| PROBLEM REQUIREMENTS |
Which lines in the records below contain the word "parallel"? Copy each one out.

##### EXERCISE INPUTS

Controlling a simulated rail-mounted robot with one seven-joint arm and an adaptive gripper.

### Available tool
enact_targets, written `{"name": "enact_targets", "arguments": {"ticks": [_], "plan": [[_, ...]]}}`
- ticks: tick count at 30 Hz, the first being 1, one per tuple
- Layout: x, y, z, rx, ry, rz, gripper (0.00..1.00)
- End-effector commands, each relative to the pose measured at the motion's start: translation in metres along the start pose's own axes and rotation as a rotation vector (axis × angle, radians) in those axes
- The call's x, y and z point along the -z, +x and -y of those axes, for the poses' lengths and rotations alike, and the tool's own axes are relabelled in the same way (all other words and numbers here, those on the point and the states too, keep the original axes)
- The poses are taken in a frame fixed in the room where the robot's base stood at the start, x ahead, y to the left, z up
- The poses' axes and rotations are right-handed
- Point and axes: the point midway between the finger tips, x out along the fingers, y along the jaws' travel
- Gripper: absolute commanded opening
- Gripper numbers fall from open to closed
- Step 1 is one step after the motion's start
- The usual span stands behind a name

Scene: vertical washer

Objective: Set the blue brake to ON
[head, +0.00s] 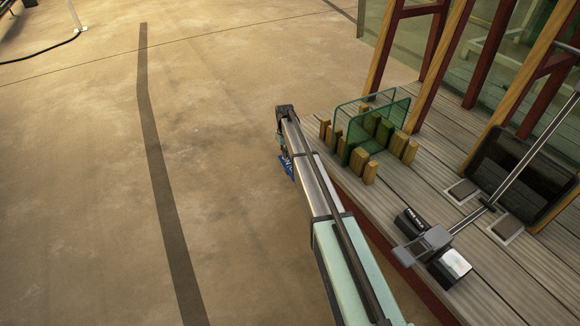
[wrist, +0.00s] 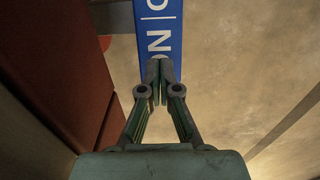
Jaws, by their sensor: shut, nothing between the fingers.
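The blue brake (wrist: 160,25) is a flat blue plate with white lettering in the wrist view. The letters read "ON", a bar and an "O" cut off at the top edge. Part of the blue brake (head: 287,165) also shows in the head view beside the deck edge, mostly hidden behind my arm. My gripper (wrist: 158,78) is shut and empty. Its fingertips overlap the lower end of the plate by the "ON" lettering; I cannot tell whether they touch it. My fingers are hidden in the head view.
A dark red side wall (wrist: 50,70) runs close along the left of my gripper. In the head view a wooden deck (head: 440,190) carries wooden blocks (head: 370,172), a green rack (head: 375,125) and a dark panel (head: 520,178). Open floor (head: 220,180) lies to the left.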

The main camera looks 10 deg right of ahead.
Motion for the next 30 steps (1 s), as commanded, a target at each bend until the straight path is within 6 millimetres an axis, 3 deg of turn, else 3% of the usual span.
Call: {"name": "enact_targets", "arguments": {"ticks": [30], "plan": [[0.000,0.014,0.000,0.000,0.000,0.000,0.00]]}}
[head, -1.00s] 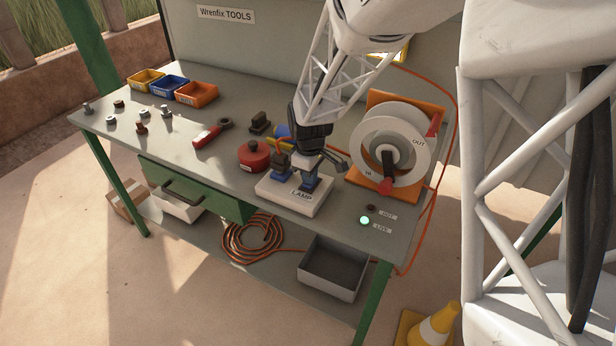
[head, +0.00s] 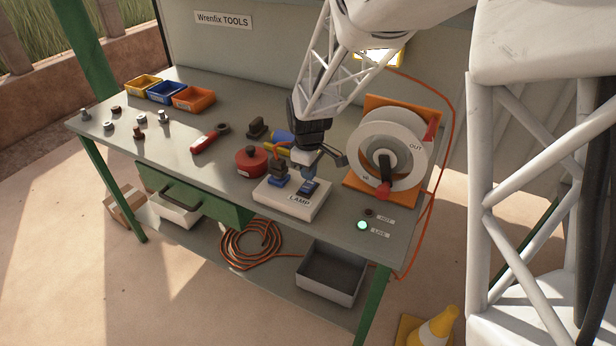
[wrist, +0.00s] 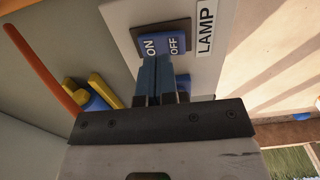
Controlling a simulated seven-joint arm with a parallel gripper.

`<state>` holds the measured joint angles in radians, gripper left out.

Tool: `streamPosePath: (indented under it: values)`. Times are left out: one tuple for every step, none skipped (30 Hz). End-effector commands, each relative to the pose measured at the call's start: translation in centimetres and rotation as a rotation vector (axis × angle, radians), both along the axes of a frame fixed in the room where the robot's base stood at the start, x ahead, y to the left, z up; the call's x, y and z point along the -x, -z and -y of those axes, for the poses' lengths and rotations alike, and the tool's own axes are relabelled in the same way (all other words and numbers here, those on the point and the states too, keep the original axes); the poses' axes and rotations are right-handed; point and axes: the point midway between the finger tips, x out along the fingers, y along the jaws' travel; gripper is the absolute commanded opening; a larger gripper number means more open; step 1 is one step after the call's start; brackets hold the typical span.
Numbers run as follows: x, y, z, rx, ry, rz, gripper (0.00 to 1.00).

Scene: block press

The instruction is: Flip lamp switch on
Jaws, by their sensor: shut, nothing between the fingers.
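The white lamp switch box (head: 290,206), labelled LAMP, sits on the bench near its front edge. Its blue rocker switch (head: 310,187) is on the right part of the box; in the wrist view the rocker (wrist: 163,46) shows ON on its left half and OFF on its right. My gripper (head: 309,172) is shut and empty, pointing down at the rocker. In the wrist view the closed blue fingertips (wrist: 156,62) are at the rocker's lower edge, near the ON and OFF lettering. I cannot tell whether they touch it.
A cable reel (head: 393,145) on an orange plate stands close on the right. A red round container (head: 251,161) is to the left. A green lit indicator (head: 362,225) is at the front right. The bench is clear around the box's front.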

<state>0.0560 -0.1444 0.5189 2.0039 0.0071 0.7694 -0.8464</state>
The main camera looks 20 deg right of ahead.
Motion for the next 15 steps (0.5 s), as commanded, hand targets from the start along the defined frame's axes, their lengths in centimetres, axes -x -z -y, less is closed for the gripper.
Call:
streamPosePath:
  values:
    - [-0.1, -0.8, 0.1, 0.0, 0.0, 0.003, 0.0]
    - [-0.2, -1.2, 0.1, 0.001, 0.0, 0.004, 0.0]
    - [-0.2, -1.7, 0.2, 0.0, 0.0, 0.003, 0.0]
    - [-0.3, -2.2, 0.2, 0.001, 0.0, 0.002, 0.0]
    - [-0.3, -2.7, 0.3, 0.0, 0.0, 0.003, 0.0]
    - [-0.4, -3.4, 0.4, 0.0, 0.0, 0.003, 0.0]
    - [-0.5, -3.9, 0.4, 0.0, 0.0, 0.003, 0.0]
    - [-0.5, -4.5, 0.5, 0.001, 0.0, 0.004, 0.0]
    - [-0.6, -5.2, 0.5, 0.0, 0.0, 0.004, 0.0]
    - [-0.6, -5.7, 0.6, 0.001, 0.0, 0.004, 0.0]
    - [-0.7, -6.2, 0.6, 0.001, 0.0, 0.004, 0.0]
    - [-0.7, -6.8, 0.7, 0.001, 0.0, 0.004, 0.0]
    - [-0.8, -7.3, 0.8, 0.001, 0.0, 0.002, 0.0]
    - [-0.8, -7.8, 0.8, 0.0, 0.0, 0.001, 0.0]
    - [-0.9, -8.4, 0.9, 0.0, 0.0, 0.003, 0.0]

##########
##### EXERCISE INPUTS

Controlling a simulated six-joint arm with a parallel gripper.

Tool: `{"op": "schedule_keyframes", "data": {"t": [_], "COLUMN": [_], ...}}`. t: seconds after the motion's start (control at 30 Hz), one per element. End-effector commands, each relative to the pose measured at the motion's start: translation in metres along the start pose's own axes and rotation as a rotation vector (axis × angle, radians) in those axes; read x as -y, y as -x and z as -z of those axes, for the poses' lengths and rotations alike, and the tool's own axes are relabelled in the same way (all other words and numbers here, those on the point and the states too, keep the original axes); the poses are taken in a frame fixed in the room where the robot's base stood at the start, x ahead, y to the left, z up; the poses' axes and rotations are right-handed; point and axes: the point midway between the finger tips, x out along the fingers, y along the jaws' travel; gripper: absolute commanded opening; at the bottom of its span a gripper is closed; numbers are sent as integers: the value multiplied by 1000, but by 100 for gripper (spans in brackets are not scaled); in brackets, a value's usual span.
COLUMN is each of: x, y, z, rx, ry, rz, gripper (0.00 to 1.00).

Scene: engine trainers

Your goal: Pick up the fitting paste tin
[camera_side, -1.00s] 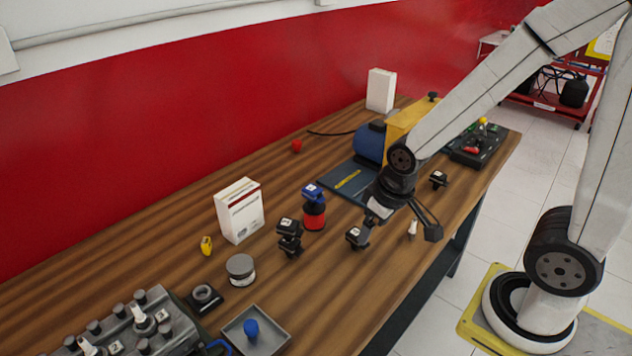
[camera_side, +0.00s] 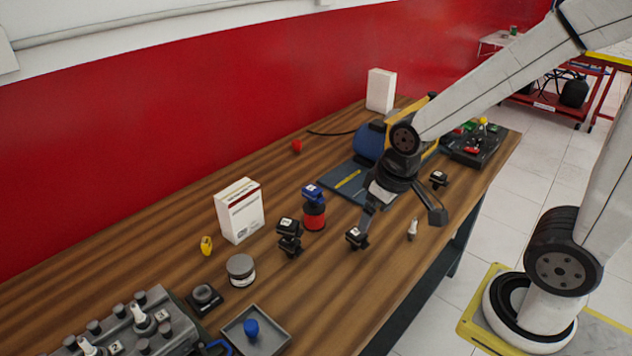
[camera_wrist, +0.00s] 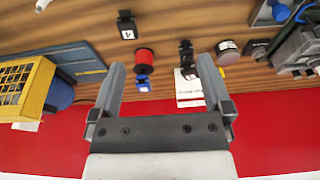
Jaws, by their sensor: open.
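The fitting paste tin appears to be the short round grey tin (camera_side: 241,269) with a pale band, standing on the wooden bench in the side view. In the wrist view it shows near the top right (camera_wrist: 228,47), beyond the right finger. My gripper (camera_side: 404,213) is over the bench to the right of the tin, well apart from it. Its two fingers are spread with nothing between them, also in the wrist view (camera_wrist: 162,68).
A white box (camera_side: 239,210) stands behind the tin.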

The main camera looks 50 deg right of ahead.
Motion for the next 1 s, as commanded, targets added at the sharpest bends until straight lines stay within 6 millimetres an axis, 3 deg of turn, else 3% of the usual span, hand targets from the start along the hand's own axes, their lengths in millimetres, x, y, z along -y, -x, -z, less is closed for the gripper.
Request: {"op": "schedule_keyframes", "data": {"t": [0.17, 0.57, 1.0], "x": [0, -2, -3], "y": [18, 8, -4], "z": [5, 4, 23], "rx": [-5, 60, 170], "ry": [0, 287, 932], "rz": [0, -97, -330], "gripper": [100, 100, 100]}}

##########

| TASK SOLUTION |
Controlling a simulated seven-joint arm with a parallel gripper.
Controlling a simulated six-joint arm with a parallel gripper.

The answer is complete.